Although I don't partake, aren’t you just duplicating what SOTA is?

Dick said...

I know little of SOTA and nothing of Wainwrights but isn't SOTA nearly "everywhere" and this other group more regional?

g4ilo said...

Dick is correct. Although some Wainwrights also count for SOTA, only Wainwrights count for WOTA, so it is a regional scheme that people in the north west have a chance to complete without having to travel the huge distances that Richard G3CWI did in order to activate all the SOTA summits in England.

It's also quite different in practice in that the interest from chasers is local so activations are almost all done on VHF whereas SOTA interest is international and many SOTA activations use HF.

Phil (Callsign G4OBK) said...

For M0XDF

Many SOTA activists (myself included) mainly tend to operate from one or more summits in a day and move between them using a car.
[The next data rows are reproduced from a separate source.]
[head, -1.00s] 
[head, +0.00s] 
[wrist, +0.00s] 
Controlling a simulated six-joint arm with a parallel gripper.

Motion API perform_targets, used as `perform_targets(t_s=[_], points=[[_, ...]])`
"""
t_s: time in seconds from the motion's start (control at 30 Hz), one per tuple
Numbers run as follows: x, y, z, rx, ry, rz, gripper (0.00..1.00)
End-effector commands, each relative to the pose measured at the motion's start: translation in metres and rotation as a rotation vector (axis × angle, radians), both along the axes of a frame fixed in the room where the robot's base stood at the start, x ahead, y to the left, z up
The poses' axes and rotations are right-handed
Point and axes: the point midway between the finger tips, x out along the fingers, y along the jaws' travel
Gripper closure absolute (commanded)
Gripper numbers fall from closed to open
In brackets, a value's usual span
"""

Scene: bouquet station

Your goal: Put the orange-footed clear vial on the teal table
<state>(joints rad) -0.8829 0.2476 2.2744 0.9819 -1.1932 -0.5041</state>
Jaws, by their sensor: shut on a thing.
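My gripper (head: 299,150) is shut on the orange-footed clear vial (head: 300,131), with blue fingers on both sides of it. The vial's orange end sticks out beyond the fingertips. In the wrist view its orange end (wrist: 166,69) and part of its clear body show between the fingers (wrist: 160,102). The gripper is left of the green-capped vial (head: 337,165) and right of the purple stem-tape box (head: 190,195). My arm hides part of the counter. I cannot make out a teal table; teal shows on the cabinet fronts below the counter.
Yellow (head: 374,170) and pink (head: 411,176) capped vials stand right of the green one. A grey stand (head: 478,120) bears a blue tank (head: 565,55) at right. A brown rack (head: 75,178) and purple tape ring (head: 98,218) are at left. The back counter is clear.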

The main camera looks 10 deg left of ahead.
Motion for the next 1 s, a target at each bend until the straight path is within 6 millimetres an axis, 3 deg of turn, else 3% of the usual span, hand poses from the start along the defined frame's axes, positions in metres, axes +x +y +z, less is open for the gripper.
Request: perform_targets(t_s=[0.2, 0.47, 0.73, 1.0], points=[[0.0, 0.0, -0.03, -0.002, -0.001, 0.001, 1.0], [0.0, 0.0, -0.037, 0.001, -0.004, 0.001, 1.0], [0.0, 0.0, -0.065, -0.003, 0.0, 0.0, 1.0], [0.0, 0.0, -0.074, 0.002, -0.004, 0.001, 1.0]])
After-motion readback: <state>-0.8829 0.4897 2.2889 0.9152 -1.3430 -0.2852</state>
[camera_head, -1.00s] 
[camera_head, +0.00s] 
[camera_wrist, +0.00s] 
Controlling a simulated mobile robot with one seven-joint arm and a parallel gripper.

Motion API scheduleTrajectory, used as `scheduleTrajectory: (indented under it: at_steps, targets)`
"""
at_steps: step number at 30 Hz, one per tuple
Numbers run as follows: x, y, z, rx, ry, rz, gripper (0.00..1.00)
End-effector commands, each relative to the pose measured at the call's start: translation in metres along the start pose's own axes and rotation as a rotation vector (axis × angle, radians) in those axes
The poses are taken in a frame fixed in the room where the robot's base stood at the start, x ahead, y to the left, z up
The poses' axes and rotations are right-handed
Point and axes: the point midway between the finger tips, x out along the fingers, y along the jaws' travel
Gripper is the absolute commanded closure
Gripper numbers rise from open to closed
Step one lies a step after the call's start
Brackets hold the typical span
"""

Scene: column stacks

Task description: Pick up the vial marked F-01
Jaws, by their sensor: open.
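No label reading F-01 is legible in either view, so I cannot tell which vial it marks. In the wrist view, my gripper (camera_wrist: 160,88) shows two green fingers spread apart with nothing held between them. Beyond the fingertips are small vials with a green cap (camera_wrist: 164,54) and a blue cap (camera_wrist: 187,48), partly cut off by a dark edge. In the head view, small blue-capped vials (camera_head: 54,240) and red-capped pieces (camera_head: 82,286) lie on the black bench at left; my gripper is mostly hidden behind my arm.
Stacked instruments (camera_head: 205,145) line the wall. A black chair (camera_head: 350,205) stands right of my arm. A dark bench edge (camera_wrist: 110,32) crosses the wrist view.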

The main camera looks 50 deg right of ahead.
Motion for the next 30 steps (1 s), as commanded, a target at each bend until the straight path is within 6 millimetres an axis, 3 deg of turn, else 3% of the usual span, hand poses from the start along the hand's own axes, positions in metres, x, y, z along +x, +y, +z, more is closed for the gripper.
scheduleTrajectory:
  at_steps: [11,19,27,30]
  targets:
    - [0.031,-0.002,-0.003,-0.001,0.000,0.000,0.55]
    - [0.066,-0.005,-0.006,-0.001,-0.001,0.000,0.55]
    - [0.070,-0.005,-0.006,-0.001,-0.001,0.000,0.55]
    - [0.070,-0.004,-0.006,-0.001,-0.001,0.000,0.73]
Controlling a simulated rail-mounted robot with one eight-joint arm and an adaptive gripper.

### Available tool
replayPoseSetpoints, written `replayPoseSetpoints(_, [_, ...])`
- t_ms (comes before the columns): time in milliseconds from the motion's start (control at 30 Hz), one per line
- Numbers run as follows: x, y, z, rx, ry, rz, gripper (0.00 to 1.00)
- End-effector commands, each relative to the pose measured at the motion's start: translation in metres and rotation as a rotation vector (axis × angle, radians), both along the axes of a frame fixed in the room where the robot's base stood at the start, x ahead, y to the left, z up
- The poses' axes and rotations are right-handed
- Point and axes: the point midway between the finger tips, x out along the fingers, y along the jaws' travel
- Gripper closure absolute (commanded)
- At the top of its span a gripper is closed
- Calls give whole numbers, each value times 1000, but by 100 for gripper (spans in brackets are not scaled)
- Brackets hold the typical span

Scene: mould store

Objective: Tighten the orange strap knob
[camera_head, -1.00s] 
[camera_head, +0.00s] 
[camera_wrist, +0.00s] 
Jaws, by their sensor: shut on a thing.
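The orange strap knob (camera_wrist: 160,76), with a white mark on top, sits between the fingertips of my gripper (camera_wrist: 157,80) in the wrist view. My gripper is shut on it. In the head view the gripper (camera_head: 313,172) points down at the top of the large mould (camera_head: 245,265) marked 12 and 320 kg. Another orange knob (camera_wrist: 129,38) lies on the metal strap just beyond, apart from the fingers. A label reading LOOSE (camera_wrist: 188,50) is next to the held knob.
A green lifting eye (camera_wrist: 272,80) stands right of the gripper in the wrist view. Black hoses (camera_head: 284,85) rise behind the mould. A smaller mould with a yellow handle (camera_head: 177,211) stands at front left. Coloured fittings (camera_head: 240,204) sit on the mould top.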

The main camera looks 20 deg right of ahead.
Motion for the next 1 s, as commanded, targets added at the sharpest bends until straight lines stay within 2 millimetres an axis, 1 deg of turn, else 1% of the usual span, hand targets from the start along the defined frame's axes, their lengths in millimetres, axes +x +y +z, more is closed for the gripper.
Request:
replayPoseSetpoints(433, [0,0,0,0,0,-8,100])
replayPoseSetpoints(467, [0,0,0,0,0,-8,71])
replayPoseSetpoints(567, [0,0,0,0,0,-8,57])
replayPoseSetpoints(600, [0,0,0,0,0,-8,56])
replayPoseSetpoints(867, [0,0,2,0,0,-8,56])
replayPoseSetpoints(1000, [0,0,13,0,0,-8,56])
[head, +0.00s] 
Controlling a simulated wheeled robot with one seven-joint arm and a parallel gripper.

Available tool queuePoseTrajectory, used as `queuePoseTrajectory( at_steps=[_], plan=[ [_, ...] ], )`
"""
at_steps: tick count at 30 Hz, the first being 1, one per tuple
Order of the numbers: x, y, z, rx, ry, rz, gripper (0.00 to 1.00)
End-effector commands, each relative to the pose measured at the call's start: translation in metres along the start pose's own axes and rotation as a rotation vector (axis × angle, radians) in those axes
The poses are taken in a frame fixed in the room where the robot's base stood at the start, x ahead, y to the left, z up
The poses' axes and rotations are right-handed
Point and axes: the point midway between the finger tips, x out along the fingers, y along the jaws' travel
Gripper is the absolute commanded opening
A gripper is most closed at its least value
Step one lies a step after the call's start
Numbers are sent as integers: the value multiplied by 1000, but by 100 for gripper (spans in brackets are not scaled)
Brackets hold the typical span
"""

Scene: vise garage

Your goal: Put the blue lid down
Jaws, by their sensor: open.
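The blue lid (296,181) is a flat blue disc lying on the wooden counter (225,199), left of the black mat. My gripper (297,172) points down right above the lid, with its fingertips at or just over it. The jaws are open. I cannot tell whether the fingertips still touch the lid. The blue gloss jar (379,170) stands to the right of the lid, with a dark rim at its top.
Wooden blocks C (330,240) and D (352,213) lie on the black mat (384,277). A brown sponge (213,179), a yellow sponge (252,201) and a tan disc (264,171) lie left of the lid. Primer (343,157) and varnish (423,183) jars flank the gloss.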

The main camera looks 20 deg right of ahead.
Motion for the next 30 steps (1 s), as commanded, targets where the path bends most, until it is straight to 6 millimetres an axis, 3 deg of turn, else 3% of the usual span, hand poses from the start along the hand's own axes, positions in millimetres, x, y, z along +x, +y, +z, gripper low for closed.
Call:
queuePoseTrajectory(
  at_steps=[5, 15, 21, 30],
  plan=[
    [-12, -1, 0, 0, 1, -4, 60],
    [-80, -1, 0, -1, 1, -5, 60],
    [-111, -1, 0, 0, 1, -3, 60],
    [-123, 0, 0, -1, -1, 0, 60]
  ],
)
The beauty of doing the Wainwrights under WOTA is that you usually park your vehicle up for the day (or indeed travel by public transport) and having planned your route around a series of Wainwrights you walk them point to point and operate from each. That planning is part of the fun for me. Therefore a reasonably fit fell walker could cover over 10 summits in a day in certain areas of the Lakes and operate from them all without using his vehicle to get between them. The two schemes are not meant to be compared as they are totally different. Some SOTA and WOTA summits overlap but Alfred Wainwrights listed his 214 summits because of their viewpoints and position, whereas SOTA summits are taken from the Marilyn list, which is based on a 150m prominence above the surrounding ground.